I never want to take back the “I love you’s” that I said to my partner and I will never stop loving her. Soon light will replace the dark, and maybe my heart won’t hurt so much. I’ll be able to open the box of things we packed up together and look at them fondly. I won’t cry when I go grocery shopping without her because I’m thinking about all the meals we cooked together. I’ll have a bite of ice cream instead of the whole damn carton. I think back to one of my favorite quotes from Buddha: “You can search throughout the entire universe for someone who is more deserving of your love and affection than you are yourself, and that person is not to be found anywhere.
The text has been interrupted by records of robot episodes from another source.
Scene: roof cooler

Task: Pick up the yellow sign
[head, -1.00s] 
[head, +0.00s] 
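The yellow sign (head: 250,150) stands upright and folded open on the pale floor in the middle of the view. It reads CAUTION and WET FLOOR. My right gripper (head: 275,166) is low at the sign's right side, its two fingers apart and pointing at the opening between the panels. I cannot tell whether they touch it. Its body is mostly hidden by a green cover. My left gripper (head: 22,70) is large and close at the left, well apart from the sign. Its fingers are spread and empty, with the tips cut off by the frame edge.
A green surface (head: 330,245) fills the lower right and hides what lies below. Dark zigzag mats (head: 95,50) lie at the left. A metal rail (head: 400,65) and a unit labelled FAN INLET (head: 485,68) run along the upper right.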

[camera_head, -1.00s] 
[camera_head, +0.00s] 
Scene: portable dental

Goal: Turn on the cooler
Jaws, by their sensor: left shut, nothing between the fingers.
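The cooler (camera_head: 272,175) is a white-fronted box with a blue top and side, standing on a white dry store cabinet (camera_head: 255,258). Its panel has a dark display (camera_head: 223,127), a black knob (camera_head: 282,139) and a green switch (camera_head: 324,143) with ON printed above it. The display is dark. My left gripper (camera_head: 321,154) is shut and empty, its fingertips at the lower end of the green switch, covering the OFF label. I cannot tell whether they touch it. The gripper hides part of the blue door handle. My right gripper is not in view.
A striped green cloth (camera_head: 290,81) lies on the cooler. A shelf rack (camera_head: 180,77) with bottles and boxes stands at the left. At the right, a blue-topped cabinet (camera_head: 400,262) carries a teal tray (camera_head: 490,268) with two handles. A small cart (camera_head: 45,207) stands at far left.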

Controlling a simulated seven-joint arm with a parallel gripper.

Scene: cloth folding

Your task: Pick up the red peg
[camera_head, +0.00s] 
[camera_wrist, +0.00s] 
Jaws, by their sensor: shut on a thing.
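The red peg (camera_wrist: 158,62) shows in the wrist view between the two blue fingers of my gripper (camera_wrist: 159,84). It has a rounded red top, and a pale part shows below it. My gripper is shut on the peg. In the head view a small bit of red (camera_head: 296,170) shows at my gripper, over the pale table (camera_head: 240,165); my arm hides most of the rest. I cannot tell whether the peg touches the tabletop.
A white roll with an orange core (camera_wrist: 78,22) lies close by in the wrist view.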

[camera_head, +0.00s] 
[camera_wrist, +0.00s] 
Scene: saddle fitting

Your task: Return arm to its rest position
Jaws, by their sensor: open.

You yourself, as much as anybody in the entire universe deserve your love and affection.” It might take a minute but I plan to challenge myself to channel this heartache into becoming the best version of myself possible and learning to love myself again wholly. All of the energy we put into sustaining our relationship over the last several months, can now come back to ourselves.
If you’re reading this you’ve probably had my snot on your tee-shirt in the last week or so, took me out to lunch because you were worried about me skipping meals, or just listened to me incessantly reflect on what happened over and over. You may have held me when I needed to be held and slapped me in the face when I needed to snap out of it. For all of these things I am grateful. But for now I have said my piece and the time has come for me to take a bath, and then get into bed and snuggle my fur babies. Penny keeps killing grasshopper’s and bringing them to me which I think is a very sweet and unnecessary gesture. Thank you for all the love and please don’t bring me dead things (I don’t have the heart to tell Penny but I don’t really like it).
I only say it’s “kind of” cool we broke up because it’d be much cooler if we hadn’t. Who knows what the universe has in store for us ultimately but I do know one thing: Nothing is impossible except dinosaurs.